Work instructions: Find the line that contains "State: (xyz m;". Repeat that line and all lines following it, exactly, through the end of the listing below.

◆ ◆ ◆ ◆

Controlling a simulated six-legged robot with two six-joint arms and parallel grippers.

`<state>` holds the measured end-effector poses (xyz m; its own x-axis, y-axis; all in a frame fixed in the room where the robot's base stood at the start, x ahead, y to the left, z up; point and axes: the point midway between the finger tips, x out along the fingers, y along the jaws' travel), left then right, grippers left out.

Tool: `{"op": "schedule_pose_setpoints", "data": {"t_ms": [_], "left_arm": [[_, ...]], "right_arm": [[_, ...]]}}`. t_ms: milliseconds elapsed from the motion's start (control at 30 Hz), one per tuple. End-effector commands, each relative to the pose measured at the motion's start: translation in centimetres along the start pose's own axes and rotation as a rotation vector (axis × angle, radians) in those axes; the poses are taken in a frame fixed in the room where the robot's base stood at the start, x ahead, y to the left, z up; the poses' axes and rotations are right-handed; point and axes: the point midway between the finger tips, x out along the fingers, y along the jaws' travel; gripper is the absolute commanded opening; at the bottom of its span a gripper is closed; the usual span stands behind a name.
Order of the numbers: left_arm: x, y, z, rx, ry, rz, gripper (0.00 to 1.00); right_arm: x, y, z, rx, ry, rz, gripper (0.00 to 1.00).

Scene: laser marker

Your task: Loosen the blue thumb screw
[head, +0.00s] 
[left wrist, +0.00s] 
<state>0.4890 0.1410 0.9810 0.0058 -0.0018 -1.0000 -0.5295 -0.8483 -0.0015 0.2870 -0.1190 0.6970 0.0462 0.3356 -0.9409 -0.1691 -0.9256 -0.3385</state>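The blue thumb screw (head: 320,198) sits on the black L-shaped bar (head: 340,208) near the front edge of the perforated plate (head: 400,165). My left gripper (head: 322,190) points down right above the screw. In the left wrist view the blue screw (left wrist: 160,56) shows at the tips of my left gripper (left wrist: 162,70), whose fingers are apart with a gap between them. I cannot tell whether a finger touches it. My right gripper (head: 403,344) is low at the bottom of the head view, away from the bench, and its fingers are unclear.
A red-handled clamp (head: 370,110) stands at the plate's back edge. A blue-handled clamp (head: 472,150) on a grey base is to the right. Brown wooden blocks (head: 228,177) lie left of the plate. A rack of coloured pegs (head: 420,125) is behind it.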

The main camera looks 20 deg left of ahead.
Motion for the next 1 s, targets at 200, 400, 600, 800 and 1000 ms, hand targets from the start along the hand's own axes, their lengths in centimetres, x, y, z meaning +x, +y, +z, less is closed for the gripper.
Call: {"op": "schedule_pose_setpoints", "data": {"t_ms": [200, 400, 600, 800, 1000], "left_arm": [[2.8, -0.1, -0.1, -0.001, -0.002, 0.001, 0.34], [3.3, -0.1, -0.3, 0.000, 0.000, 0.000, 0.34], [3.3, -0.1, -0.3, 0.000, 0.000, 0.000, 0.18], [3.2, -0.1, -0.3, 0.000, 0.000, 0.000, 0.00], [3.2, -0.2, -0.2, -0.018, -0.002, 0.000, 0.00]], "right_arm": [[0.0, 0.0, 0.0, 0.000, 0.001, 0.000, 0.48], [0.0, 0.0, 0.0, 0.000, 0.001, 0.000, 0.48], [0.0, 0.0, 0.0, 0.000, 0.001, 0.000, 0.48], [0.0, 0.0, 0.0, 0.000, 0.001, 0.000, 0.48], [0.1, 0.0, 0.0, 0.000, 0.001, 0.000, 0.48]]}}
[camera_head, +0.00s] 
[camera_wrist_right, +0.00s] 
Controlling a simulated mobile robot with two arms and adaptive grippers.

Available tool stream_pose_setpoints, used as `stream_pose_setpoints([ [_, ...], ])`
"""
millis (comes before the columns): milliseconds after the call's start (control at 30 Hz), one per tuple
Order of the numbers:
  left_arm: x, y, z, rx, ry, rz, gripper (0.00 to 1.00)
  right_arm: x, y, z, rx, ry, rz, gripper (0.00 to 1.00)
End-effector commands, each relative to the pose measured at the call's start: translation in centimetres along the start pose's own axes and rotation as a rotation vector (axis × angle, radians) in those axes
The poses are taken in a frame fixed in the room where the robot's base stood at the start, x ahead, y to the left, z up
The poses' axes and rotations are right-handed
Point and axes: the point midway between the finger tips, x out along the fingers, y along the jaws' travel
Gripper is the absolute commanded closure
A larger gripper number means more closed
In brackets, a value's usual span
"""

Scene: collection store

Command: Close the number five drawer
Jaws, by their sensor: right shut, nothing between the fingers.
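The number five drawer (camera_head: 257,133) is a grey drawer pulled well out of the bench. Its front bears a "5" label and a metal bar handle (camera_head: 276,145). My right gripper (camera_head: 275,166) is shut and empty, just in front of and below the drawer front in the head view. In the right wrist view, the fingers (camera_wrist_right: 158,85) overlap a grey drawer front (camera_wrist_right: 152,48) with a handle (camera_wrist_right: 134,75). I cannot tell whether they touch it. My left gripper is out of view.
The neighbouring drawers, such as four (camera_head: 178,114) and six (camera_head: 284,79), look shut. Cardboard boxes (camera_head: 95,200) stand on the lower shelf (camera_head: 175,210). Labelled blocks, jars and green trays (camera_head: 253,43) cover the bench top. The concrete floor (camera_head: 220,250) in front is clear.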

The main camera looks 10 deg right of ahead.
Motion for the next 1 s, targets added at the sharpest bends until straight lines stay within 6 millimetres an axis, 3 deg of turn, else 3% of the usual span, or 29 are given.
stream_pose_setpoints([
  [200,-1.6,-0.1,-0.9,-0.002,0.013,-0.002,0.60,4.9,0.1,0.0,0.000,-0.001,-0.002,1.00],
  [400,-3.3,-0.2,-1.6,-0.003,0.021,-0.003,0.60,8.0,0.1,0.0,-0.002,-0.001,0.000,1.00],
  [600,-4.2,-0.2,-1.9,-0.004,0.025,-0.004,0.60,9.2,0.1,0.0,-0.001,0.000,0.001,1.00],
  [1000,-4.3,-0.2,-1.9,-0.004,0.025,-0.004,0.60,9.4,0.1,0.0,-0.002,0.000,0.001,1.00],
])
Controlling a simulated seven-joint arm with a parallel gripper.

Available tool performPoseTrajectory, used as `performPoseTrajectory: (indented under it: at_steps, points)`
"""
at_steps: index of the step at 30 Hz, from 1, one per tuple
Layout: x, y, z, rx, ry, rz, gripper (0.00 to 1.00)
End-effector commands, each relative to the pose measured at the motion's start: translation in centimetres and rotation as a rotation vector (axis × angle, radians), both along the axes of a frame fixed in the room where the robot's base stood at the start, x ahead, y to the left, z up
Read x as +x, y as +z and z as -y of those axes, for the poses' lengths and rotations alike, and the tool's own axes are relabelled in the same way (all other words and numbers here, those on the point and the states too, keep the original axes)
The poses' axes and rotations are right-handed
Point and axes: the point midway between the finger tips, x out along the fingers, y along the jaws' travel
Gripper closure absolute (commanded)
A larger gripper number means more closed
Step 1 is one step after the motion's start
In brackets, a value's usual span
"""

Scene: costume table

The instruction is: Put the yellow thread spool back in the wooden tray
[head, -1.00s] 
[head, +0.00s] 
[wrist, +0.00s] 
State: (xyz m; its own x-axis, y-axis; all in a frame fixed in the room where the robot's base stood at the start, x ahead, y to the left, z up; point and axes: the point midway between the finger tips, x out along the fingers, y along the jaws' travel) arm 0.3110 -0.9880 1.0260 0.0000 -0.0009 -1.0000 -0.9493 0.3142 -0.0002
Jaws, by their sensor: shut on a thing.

◆ ◆ ◆ ◆

Response:
State: (xyz m; its own x-axis, y-axis; all in a frame fixed in the room where the robot's base stood at the start, x ahead, y to the left, z up; point and axes: the point midway between the finger tips, x out along the fingers, y along the jaws' travel) arm 0.3110 -0.9880 1.0260 0.0000 -0.0009 -1.0000 -0.9493 0.3142 -0.0002
Jaws, by their sensor: shut on a thing.

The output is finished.